Because of board rules, I'll try and be judicious.
JRRT is a rather conservative Catholic. The LotR taps into a 19th century tradition of English anti-modernism (eg Carlyle, Ruskin, etc). The key idea of LotR is that if people honour their responsibilities and don't try to overturn the natural order (which governs relationships among higher powers, between humans and those powers, among humans, between humans and the natural world), there will be peace and flourishing. In some ways, it's the same basic idea as in Arthurian romance - when the rightful king is on the throne, and the grail has been restored, there will be no troubles. But JRRT adds the anti-modernism (Arthurian romance didn't need to be anti-modernist, having been written in the pre-modern era): Sauron and Saruman use machines and mass armies; the ruin of the Shire involves tearing up hedgerows, building modern buildings, turning the mill into a larger factory; etc.
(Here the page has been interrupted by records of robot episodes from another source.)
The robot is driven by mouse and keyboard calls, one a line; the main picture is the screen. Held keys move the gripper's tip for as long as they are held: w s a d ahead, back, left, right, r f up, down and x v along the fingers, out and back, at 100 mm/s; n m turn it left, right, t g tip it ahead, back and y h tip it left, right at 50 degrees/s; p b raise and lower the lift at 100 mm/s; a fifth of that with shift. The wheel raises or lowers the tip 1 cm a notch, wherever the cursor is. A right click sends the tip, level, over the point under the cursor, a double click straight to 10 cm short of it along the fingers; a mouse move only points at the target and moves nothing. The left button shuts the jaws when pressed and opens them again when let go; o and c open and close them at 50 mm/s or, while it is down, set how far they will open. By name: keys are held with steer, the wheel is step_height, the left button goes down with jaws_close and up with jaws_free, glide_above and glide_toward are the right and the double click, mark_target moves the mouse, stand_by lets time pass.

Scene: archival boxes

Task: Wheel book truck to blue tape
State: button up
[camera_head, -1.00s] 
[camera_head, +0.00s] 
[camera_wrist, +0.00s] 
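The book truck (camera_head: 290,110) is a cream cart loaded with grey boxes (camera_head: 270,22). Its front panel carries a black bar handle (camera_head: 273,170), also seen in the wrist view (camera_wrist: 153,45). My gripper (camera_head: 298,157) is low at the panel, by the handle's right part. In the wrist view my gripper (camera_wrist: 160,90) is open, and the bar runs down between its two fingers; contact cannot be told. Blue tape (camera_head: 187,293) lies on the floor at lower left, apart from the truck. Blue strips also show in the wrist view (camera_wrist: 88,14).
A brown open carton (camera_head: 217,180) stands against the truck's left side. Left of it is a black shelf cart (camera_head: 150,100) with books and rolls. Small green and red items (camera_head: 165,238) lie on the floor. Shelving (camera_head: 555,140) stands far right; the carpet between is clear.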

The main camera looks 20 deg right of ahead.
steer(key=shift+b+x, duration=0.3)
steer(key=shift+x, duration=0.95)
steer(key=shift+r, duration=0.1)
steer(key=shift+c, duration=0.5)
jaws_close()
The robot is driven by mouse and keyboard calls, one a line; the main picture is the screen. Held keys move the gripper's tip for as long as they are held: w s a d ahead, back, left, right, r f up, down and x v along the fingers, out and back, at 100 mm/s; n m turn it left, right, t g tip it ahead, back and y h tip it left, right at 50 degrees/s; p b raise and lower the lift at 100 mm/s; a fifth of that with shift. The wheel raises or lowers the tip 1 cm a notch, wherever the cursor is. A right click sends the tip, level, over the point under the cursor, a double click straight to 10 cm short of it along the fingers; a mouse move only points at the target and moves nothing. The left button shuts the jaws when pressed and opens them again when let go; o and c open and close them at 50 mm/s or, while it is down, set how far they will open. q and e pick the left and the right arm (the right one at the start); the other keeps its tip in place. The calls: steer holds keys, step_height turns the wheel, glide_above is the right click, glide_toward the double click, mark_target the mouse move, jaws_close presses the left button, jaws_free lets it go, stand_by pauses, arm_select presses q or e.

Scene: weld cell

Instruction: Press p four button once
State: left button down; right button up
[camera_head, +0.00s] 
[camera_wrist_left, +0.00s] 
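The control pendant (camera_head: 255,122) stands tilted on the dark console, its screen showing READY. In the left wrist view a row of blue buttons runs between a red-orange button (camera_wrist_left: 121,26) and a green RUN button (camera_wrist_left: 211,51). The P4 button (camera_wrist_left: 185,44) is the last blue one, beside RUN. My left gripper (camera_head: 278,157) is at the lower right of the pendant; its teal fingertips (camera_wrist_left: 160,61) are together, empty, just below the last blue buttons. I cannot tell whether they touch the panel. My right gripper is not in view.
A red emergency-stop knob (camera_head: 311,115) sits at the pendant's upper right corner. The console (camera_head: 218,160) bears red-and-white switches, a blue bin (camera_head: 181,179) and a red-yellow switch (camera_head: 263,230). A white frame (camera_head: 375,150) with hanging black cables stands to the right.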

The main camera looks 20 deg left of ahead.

(Unlike the 19th century conservatives, JRRT lived through the 20th century apogees of modernism - the World Wars, the Depression, etc - which no doubt affected his views and coloured the way he presented his particular anti-modernist vision.)
For a fairly well-known criticism of LotR that attacks (among other things) its conservatism, see Moorcock's
Epic Pooh. Unlike Moorcock, I'm a big fan of LotR and the Silmarillion, but I think his essay is interesting and I wouldn't say that I straightforwardly disagree with it.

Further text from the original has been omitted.